Ils l’avaient annoncé. Et cela n’était pas une prophétie, mais un simple secret de Polichinelle. Dès l’annonce du «Grand plan» de «déringardisation» du français par Emmanuel Macron, Achille Mbembe, Alain Mabanckou, Abdourahman Waberi… n’y ont vu qu’une «version améliorée» du colonialisme en Afrique.
Ces intellectuels africains, rôdés à la théorie du postcolonialisme, avaient mis en garde le président français contre le terme «francophonie», le qualifiant d’être un «appareil idéologique». D’ailleurs, dans la même veine, ils avaient déclaré au chef de l’Elysée que le «français n’était pas un bien commun aux Français et Africains», comme ce dernier l’avait laissé entendre à Ouaga en novembre 2017, puisque Paris continuait de dicter la politique du français dans le monde, alors que l’avenir de cette langue était ailleurs.
Eh bien ! le temps n’aura fait que leur donner raison. Le plan de Macron, annoncé ce 20 mars pour redorer le blason du français, n’aura finalement pas été si exceptionnel et révolutionnaire, comme le prétendait le président français, encore moins en disruption de l’ère coloniale. «Qui chasse le naturel, il revient au galop». Décidément, l’héritage colonial a la peau dure, malgré la «bonne volonté» et de «belles paroles». «Je suis comme vous d’une génération qui n’a jamais connu l’Afrique comme un continent colonisé», «Je suis d’une génération où on ne vient pas dire à l’Afrique ce qu’elle doit faire»… le président français avait multiplié de beaux propos au pays des hommes intègres. Au final, son Plan francophonie n’aura été qu’un remake de l’approche coloniale.
Ce 20 mars, c’est de l’Académie française, que le président français s’est adressé aux «sujets» francophones. Et non à partir de l’un de ces pays d’Afrique considérés comme l’avenir de la langue française ou un quelconque autre pays francophone.

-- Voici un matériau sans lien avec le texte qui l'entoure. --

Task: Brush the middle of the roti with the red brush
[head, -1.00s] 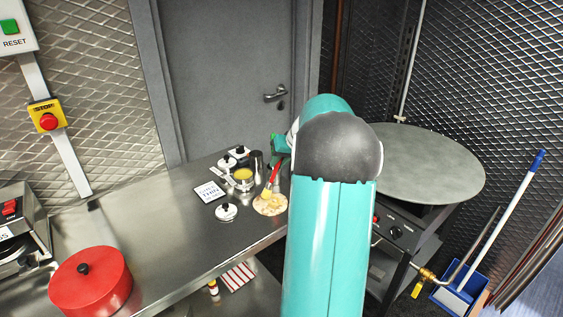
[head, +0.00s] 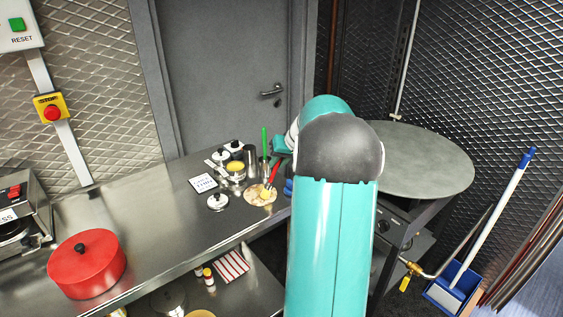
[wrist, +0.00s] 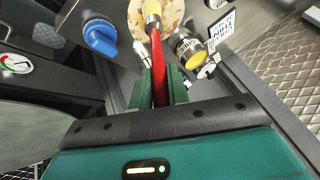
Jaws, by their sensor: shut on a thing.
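The red brush (head: 273,175) is in my gripper (wrist: 160,88), shut on its red handle (wrist: 158,65) in the wrist view. Its pale yellow head points away from me, over the roti (head: 254,196). The roti is a round, pale, browned flatbread on the steel counter, and it also shows at the top of the wrist view (wrist: 174,14). The brush head overlaps the roti in both views; I cannot tell whether it touches. In the head view my arm hides most of my gripper.
A pot with yellow contents (head: 235,167), lidded pots (head: 220,155), a steel cup (head: 251,158) and an upright green handle (head: 264,140) stand behind the roti. A white lid (head: 217,202) and a card (head: 203,183) lie left. A blue object (wrist: 101,38) is close beside it.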

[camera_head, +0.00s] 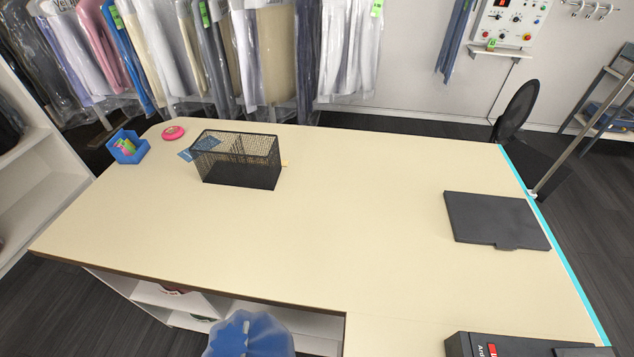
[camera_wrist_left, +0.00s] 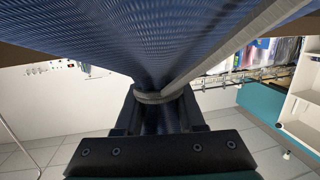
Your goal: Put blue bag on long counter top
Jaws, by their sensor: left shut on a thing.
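In the left wrist view a blue bag (camera_wrist_left: 145,45) of ribbed, mesh-like fabric fills the top middle. Its material gathers to a narrow neck with a grey band. My left gripper (camera_wrist_left: 158,98) is shut on that neck. In the head view a lighter blue, ruffled, bag-like thing (camera_head: 250,335) shows at the bottom edge, in front of the counter; I cannot tell if it is the same bag. The long cream counter top (camera_head: 320,210) spans the middle of the head view, with its centre bare. My right gripper is not in view.
On the counter stand a black mesh basket (camera_head: 240,160), a blue box (camera_head: 127,147), a pink disc (camera_head: 173,132), a dark flat pad (camera_head: 495,220) and a black device (camera_head: 520,346). Bagged garments (camera_head: 270,50) hang behind. Shelves (camera_head: 190,305) lie under the counter's front edge.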

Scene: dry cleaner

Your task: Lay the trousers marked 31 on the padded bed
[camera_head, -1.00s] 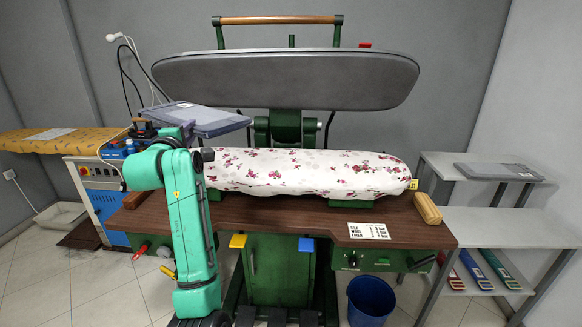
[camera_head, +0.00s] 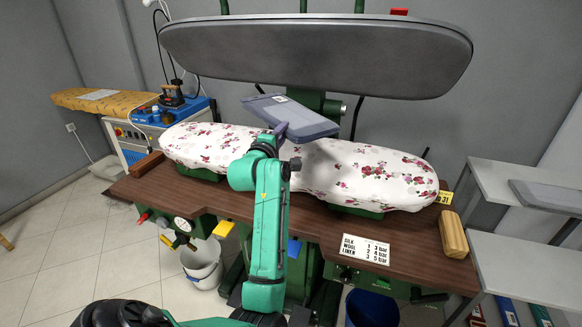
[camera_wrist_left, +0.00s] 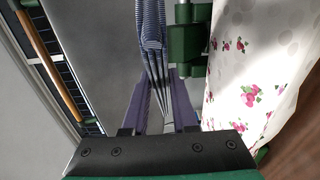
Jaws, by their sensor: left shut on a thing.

L’on aura bien compris que le français reste encore cette langue de la France et les autres, notamment les Africains,n’ont tout simplement qu’à se soumettre au Plan ficelé dans l’Hexagone, sans avoir été consultés ni écoutés au préalable. Comment pourront-ils la «défendre, y mettre leurs mots, leurs expressions, la transformer», avoir un droit de regard sur l’évolution de la langue, comme l’annonçait le président français, si on sait que le nouveau laboratoire de la francophonie, le Château de Villers-Cotterêts en France, est à des milliers de kilomètres de chez eux, plus précisément chez l’ancien colon?
Somme toute, malgré une kyrielle de mesures pour renforcer la place du français dans le monde, le président français n’aura pas réussi à paraitre aux yeux de plusieurs comme ce brave «héraut désintéressé» de la francophonie.